Ох. Ну начинай! Да ты смотри - Правило: при допросах ничему не верь.
Расплюев. А я вот на это слаб; всему верю. /... / Не могу. Нрав такой.
Ох. А ты себя сдерживай.
И Расплюев рад стараться - сдерживает. Заставь дурака Богу молиться... Это намерение - ничему не верить - принимается им так же некритически, как и первое - верить всему. Первое уже сделало свое дело: Расплюев безоглядно поверил в демоническое происхождение Тарелкина.
Варравин (отходя в сторону - Расплюеву). Допрашивайте.
Расплюев (торжественно). Говори чистосердечно, кто ты таков?
Тарелкин. Ох - я Копылов.
Расплюев. Вздор.
Тарелкин. Ну, я признаюсь, я Тарелкин... только воды... ох... тоска какая...
Расплюев. И этому не верим. Ничему не верим.
Чего добивается Расплюев; зачем вообще допрашивать, заранее решившись не верить ни одному из возможных ответов?
И не лучше ли тогда подвергнуть сомнению само исходное утверждение, что Тарелкин - душегуб и "мцырь"? Но этого-то как раз и нет. Расплюев с Охом не дают себе труда по-настоящему выяснить природу выходца из могилы. От генерала Варравина Расплюев выслушивает еще более или менее связное объяснение того, "что есть Вуйдалак".
Варравин (показывая на Тарелкина). Видите ли - во-первых, он уже мертвый.

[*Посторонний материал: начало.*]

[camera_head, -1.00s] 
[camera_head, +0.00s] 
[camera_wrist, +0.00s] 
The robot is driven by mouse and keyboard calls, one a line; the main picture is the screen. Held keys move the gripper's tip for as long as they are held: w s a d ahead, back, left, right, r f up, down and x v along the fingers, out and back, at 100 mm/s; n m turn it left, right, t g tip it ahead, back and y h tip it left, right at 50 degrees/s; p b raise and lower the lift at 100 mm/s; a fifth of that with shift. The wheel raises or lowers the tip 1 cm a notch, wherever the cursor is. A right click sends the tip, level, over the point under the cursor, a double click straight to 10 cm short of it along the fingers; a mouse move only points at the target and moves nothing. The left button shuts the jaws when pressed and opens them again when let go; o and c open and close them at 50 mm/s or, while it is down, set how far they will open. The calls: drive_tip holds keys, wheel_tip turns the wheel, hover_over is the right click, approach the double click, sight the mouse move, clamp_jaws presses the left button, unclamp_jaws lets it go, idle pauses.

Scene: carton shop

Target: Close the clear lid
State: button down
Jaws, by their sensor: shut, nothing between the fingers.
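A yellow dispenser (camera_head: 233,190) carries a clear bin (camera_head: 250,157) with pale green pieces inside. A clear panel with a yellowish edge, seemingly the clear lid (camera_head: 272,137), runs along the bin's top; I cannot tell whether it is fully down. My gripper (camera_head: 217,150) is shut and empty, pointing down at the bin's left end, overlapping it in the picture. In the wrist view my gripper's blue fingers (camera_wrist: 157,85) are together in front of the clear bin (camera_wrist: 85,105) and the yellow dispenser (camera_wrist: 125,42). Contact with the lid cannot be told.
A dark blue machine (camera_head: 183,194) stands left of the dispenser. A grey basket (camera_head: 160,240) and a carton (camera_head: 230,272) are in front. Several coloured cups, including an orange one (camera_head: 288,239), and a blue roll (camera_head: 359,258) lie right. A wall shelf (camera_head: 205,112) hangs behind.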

Расплюев (смущенно). Понимаю.
Варравин. Похоронен и в землю зарыт.
Расплюев. Понимаю.
Варравин. Но, естественно, он хочет жить.
Расплюев. Естественно.
Варравин. И что же - он покидает теперь свое жилище, могилу - там что, - и ходит. /... / Но питаться злаками или чем другим не может, ибо это уже будет пищеварение; а какое же у него там пищеварение; а потому и питается он теплою... человеческою крррровью - потому готовое кушанье.